> _What to produce_:
Print the listing as it stands, omitting all images.

> _Data extract_:

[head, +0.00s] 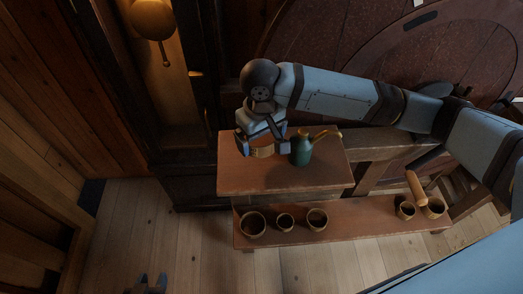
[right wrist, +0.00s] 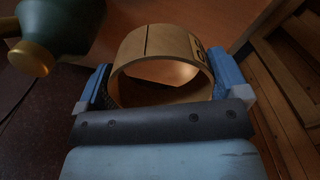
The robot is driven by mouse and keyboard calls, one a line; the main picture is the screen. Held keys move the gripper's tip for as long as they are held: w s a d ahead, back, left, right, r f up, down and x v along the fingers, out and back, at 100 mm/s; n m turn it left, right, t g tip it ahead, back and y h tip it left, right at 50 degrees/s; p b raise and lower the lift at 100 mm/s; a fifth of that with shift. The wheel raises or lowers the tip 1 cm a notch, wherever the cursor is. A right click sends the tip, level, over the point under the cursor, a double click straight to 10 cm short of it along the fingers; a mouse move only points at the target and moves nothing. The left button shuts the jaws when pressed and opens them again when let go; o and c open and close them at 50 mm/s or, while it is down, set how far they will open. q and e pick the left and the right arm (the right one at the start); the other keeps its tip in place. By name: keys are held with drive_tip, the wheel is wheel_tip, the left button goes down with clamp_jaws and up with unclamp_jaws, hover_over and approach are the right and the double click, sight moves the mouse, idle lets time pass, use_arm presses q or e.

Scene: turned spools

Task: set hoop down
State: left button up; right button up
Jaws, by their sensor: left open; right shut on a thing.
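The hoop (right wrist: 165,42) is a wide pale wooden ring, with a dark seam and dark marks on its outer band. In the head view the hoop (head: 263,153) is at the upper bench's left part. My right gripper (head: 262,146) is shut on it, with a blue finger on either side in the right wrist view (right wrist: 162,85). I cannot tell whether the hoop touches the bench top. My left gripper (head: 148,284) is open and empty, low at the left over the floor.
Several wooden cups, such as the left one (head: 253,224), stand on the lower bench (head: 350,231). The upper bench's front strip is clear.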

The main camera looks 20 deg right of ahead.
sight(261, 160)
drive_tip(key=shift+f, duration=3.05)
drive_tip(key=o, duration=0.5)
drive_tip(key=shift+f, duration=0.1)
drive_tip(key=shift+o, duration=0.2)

> _Correct answer_:
[head, +0.00s] 
[right wrist, +0.00s] 
The robot is driven by mouse and keyboard calls, one a line; the main picture is the screen. Held keys move the gripper's tip for as long as they are held: w s a d ahead, back, left, right, r f up, down and x v along the fingers, out and back, at 100 mm/s; n m turn it left, right, t g tip it ahead, back and y h tip it left, right at 50 degrees/s; p b raise and lower the lift at 100 mm/s; a fifth of that with shift. The wheel raises or lowers the tip 1 cm a notch, wherever the cursor is. A right click sends the tip, level, over the point under the cursor, a double click straight to 10 cm short of it along the fingers; a mouse move only points at the target and moves nothing. The left button shuts the jaws when pressed and opens them again when let go; o and c open and close them at 50 mm/s or, while it is down, set how far they will open. q and e pick the left and the right arm (the right one at the start); the other keeps its tip in place. By name: keys are held with drive_tip, the wheel is wheel_tip, the left button goes down with clamp_jaws and up with unclamp_jaws, hover_over and approach are the right and the double click, sight moves the mouse, idle lets time pass, use_arm presses q or e.

Scene: turned spools

Task: set hoop down
State: left button up; right button up
Jaws, by their sensor: left open; right shut on a thing.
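The hoop (right wrist: 165,42) is a wide pale wooden ring, with a dark seam and dark marks on its outer band. In the head view the hoop (head: 263,153) is at the upper bench's left part. My right gripper (head: 262,146) is shut on it, with a blue finger on either side in the right wrist view (right wrist: 162,85). I cannot tell whether the hoop touches the bench top. My left gripper (head: 148,284) is open and empty, low at the left over the floor.
Several wooden cups, such as the left one (head: 253,224), stand on the lower bench (head: 350,231). The upper bench's front strip is clear.

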The main camera looks 20 deg right of ahead.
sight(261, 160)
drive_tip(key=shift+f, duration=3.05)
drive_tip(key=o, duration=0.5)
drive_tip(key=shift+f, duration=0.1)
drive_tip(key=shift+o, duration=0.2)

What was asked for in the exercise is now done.